Since we last visited, the "almost adult" is no longer "almost" - she's an adult now.  I was feeling a bit nostalgic this weekend thinking about the last 18 years.  I remember when she was a baby, sitting there holding her and daydreaming about what she would be like when she got older.  I couldn't wait for her to grow up and now she's grown and I'm wondering where it all went.  If you're like me, you rolled your eyes when you heard an "elder" say that it goes so fast.  I guess it does.  But, time flies when you're having fun, right?

Goodness, deep thoughts there.  Anyway, onto my getting Fabulous by Forty.  Food:  I was not good (at all) about purposefully choosing what I ate this week.  I gained a couple of pounds, which in hindsight, is pretty fantastic given that I ate my weight in chocolate at The Melting Pot on Saturday.  Then, there was the Cheesecake Factory and Olive Garden on Sunday (yes, on the same day - birthday weekend celebrations).  I'm glad she doesn't turn 18 every weekend!

Fitness:  My exercising has been non-existent the last week.  I've worked late most every night this week and I've yet to find that right combination of getting my work-work, my home-work and my life-work done each day.  But, that's what this journey is for.  Fabulous doesn't happen overnight.

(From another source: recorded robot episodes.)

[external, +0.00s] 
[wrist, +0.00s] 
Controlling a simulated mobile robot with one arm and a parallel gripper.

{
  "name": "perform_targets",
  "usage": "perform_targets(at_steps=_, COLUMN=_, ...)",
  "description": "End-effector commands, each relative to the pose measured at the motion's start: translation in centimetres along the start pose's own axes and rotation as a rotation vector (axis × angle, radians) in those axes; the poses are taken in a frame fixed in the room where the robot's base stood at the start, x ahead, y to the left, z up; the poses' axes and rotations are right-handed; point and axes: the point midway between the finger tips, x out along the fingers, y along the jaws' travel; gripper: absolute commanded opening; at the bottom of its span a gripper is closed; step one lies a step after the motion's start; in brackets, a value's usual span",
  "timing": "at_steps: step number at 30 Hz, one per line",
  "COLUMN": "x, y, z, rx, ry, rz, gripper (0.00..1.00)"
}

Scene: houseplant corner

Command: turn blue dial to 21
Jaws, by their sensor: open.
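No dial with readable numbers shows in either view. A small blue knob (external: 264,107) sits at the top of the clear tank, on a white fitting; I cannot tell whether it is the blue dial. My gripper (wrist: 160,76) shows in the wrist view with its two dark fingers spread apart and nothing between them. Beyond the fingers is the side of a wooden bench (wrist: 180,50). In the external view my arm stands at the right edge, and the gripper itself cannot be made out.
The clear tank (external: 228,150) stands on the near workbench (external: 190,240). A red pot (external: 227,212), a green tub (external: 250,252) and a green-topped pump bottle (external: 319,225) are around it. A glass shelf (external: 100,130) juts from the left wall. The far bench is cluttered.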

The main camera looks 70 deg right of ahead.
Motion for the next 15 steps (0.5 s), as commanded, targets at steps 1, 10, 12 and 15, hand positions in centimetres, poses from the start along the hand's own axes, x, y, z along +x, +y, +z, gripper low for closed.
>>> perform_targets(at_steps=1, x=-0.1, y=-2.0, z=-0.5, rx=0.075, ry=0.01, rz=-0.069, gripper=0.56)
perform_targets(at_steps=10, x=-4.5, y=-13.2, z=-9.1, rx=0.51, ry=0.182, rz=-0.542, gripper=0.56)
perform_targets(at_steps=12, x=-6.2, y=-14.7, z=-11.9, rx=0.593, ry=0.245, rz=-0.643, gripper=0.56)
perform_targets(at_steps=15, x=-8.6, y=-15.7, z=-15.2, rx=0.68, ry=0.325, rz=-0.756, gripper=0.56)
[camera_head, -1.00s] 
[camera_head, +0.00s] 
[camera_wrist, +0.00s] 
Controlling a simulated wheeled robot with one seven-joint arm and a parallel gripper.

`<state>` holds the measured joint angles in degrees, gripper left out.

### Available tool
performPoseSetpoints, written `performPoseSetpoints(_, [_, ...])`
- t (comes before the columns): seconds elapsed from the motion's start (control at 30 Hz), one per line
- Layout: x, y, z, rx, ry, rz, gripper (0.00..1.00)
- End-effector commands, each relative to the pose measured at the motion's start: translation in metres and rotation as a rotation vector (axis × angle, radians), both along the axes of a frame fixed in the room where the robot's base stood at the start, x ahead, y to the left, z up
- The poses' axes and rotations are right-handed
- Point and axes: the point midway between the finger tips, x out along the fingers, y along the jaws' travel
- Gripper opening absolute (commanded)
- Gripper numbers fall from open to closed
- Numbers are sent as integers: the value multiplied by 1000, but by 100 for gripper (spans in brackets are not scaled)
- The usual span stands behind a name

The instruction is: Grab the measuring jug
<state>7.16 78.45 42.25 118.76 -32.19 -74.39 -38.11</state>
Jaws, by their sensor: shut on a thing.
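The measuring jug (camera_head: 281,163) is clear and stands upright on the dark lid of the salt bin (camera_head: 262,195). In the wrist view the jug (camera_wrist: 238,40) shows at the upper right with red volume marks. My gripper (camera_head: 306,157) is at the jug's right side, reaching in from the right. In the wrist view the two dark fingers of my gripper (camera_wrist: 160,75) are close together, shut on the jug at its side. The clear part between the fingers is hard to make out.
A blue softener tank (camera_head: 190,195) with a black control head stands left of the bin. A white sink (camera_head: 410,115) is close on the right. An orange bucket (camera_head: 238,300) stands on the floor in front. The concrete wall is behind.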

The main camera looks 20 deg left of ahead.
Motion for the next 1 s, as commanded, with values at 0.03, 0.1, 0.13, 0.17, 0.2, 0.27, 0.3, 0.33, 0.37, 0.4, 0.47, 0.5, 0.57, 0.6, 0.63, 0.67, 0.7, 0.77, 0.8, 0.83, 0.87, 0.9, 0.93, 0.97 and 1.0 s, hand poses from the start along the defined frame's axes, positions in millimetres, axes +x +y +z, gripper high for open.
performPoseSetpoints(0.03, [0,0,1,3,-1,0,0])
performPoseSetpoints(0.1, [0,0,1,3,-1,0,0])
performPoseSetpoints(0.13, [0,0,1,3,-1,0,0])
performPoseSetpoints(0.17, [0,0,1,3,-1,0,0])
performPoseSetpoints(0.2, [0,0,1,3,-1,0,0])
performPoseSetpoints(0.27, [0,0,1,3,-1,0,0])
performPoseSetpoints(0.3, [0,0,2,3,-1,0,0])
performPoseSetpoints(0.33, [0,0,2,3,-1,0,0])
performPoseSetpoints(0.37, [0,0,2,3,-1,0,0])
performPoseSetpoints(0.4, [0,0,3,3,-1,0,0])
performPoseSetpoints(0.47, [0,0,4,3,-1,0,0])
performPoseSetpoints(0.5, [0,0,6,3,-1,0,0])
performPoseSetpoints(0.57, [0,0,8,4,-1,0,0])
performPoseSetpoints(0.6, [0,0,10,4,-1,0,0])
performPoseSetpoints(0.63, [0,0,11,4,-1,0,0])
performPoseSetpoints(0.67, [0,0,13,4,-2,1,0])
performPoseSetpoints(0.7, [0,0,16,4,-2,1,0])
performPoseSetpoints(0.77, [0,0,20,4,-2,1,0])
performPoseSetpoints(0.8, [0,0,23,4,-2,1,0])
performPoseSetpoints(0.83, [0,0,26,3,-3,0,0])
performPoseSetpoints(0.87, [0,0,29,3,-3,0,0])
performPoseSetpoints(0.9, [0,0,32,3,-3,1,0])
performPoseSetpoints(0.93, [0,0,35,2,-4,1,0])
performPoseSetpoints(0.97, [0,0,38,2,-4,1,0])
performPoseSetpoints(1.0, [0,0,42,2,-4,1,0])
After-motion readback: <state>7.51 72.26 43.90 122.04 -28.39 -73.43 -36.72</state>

I will have to say, I have noticed a difference when I am eating cleaner than when I'm eating processed foods (that are so much quicker to fix).  I'm still following FitGirls and I'm enjoying the recipes.  I really do like spinach!!!

Thank you for taking the time to read my blog.  My challenge over the next week is to find some time to exercise.  It's going to be a crazy week, but I've got to make it happen.  I hope that you can squeeze in a couple of exercises too.  Even if it's just a few teeth brushing squats (yep, squatting while you are brushing your teeth).  Yep, I do that on occasion. 

I want to wish everyone a Fabulously Merry Christmas this week.  I'm hoping you can find some Christmas cheer and get a chance to spend time with Family and Friends.  Remember, it's a celebration of a very important birth and I'm so thankful He loves me, even on my un-Fabulous days.